• Given exercise
In the data below, find every line that has the string "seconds", and copy it.

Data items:

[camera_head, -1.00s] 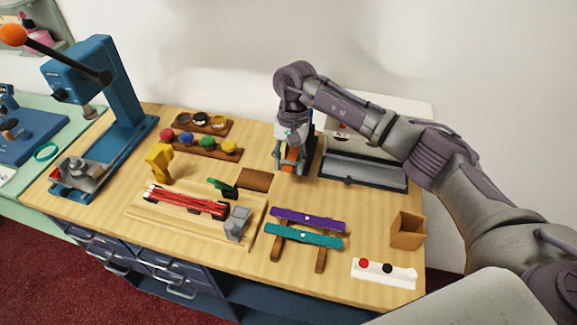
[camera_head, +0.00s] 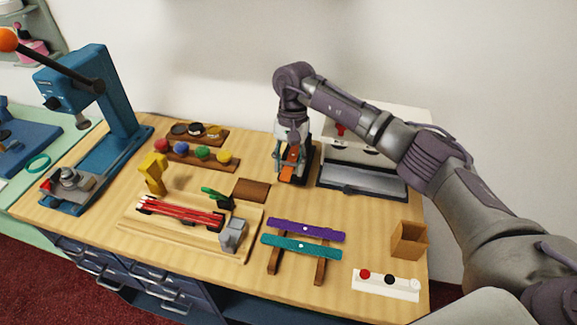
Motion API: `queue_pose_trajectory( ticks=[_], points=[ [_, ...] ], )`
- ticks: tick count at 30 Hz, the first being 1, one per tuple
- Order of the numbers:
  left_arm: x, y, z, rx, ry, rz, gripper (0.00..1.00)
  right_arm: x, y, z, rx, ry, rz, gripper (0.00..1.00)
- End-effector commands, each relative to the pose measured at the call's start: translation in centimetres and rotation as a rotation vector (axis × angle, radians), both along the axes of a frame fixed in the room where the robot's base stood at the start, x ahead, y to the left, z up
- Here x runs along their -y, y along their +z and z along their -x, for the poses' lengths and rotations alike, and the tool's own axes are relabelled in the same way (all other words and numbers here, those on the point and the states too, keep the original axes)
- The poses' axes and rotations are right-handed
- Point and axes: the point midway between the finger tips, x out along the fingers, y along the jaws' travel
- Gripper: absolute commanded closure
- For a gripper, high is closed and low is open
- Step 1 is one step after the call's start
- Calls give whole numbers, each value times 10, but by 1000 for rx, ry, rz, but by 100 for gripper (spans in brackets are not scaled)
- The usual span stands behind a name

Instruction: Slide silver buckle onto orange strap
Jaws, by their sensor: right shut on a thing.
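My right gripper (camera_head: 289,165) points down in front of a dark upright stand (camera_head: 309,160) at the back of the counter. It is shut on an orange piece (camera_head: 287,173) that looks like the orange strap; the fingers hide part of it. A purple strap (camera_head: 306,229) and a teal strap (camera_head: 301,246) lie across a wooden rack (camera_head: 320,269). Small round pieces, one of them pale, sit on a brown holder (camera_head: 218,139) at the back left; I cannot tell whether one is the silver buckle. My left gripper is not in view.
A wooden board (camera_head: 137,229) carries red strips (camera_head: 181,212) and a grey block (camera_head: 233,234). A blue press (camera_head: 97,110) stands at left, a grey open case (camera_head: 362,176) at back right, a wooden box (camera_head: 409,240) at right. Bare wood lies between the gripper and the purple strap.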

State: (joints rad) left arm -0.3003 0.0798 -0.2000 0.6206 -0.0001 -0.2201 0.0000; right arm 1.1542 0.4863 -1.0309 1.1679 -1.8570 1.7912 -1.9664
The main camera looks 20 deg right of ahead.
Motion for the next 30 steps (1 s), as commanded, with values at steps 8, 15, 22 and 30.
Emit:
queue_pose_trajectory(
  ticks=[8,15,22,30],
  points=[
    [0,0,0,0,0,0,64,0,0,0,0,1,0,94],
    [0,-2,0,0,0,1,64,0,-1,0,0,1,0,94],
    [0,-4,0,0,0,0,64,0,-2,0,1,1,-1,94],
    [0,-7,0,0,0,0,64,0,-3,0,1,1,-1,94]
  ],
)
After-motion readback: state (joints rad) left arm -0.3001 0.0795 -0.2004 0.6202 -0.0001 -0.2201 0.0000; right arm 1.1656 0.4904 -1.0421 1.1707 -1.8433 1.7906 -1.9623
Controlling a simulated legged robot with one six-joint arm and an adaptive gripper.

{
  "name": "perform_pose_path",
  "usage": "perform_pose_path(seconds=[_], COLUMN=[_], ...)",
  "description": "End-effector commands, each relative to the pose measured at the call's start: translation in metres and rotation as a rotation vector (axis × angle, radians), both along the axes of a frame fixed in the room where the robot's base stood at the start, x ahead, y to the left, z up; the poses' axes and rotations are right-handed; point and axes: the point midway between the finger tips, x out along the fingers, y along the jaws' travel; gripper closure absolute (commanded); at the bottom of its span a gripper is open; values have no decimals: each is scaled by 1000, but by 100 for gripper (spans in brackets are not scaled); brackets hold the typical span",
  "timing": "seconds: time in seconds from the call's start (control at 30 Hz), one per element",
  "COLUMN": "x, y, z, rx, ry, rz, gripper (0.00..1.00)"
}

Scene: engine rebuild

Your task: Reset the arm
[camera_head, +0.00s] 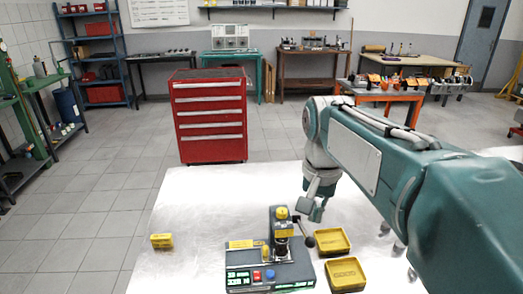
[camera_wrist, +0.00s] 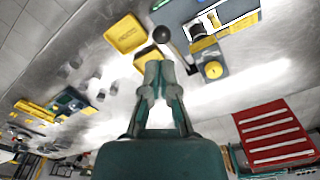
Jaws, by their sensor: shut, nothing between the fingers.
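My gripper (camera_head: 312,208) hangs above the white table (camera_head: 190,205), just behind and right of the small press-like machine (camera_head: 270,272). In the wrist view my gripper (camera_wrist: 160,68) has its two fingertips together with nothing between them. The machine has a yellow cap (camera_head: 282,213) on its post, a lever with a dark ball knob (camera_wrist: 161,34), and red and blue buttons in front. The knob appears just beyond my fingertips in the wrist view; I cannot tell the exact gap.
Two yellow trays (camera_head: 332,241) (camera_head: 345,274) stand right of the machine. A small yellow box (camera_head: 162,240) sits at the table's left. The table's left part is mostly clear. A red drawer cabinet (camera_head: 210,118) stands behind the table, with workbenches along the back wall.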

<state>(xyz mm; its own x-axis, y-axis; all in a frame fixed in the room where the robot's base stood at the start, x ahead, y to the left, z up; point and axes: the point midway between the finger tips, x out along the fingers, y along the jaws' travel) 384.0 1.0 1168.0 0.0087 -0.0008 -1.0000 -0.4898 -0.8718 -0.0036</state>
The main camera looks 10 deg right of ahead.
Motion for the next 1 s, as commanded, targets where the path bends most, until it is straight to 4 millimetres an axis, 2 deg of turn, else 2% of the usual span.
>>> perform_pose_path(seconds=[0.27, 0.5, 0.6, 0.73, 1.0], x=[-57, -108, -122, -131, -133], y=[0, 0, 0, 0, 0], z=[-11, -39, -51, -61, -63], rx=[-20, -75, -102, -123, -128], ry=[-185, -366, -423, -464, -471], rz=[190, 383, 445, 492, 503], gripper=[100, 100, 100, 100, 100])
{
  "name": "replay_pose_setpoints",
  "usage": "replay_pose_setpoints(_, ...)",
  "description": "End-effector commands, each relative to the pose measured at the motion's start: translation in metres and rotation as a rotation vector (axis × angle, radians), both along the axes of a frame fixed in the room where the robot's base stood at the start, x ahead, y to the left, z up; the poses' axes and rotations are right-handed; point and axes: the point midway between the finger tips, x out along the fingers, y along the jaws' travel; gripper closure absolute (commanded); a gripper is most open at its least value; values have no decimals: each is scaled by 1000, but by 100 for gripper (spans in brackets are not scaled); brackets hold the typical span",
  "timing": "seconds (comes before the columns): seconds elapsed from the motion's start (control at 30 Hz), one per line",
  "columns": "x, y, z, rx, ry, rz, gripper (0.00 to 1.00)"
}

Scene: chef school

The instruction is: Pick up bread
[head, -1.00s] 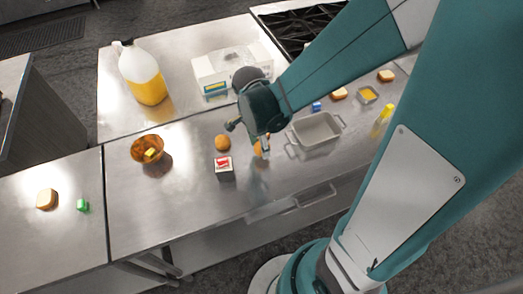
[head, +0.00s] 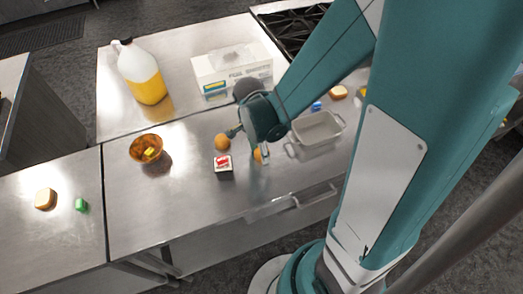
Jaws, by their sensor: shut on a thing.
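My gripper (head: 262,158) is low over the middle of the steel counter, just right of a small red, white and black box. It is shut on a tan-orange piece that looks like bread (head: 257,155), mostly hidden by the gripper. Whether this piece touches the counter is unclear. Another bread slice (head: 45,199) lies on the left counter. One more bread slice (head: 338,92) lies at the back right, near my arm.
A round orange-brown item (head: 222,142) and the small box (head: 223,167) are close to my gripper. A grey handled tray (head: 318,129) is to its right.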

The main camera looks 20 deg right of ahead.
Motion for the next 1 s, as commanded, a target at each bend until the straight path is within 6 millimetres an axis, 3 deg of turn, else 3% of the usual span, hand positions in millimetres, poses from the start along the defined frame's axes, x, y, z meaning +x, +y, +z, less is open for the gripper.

• Exercise solution
  "usage": "perform_pose_path(seconds=[_], COLUMN=[_], ...)",
  "timing": "seconds: time in seconds from the call's start (control at 30 Hz), one per element",
>>> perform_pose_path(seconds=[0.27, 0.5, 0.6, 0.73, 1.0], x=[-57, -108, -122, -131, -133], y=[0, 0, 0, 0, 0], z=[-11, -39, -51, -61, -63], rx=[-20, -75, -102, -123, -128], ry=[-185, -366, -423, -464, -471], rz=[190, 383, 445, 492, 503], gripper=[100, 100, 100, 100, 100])
  "timing": "seconds (comes before the columns): seconds elapsed from the motion's start (control at 30 Hz), one per line",

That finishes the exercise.